* [Directions]:
Return nothing but the lines from the one with "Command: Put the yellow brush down" through the one with "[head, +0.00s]" in the data below, word for word and without pictures.

*** Available data

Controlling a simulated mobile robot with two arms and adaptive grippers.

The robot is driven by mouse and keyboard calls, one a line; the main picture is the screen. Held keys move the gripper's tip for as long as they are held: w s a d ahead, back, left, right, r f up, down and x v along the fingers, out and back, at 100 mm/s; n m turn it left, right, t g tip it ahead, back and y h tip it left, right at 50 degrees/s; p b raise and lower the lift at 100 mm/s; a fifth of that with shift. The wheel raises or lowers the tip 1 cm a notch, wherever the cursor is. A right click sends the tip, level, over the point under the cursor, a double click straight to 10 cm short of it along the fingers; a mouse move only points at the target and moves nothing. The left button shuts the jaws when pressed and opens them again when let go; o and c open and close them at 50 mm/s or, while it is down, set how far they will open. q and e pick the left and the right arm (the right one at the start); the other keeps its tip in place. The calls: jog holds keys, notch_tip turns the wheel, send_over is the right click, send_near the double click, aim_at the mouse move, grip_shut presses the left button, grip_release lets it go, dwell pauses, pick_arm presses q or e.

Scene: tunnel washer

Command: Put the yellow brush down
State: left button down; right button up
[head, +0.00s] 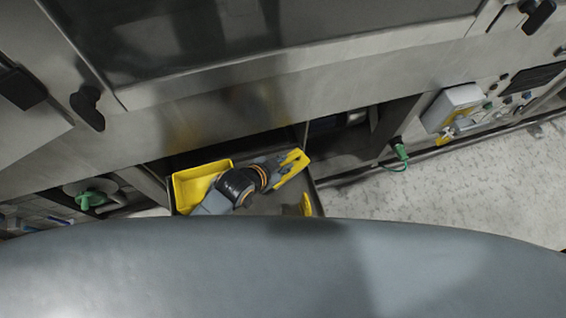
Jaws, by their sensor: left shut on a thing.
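My left gripper (284,169) reaches in over a dark open tray at the foot of the steel machine. It is shut on the yellow brush (297,158), which shows as a yellow piece around the grey fingers. The fingers cover part of the brush, so its full shape is hidden. I cannot tell whether the brush touches the tray. My right gripper is not in view.
A yellow bin (192,187) stands at the left in the dark tray (268,204). A small yellow thing (306,205) is at the tray's right side. A green-handled valve (400,152) sticks out further right. Pale floor (470,185) lies clear at the right.

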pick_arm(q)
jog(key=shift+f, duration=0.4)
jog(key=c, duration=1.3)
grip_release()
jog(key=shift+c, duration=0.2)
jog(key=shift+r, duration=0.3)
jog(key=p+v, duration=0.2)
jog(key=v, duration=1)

******

* [Solved exercise]:
Command: Put the yellow brush down
State: left button down; right button up
[head, +0.00s] 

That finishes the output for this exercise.